Please set down all the lines beneath this one exactly, without the pictures.
## start DATA
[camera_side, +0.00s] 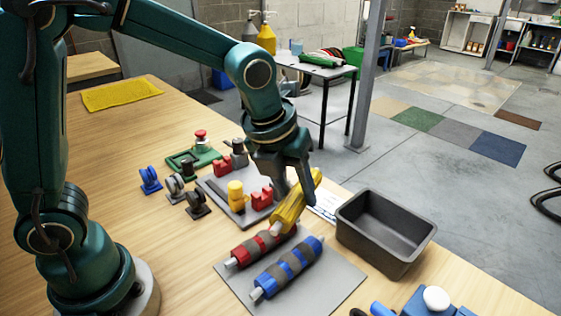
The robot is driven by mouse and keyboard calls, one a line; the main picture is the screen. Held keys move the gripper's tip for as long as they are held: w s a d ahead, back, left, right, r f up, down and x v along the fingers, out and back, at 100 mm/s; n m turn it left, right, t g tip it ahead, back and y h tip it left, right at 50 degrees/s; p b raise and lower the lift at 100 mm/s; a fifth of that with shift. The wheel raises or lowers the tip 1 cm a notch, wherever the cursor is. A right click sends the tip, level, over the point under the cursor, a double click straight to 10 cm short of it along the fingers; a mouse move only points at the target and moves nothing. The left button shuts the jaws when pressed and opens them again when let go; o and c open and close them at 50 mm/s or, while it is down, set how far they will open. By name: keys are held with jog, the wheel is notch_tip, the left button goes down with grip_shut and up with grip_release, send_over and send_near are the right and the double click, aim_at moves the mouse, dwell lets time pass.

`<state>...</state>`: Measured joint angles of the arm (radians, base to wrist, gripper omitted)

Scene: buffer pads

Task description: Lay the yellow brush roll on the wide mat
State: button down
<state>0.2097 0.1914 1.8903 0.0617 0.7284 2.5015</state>
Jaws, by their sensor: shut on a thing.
## end DATA
> [CORRECT OUTPUT]
[camera_side, +0.00s] 
The robot is driven by mouse and keyboard calls, one a line; the main picture is the screen. Held keys move the gripper's tip for as long as they are held: w s a d ahead, back, left, right, r f up, down and x v along the fingers, out and back, at 100 mm/s; n m turn it left, right, t g tip it ahead, back and y h tip it left, right at 50 degrees/s; p b raise and lower the lift at 100 mm/s; a fifth of that with shift. The wheel raises or lowers the tip 1 cm a notch, wherever the cursor is. A right click sends the tip, level, over the point under the cursor, a double click straight to 10 cm short of it along the fingers; a mouse move only points at the target and moves nothing. The left button shuts the jaws when pressed and opens them again when let go; o and c open and close them at 50 mm/s or, while it is down, set how far they will open. By name: keys are held with jog, the wheel is notch_tip, the left button goes down with grip_shut and up with grip_release, send_over and send_near are the right and the double click, aim_at moves the mouse, dwell lets time pass.

`<state>...</state>`: Measured joint angles of the arm (radians, base to wrist, gripper omitted)

Scene: buffer pads

Task description: Lay the yellow brush roll on the wide mat
State: button down
<state>0.2097 0.1914 1.8903 0.0617 0.7284 2.5015</state>
Jaws, by their sensor: shut on a thing.

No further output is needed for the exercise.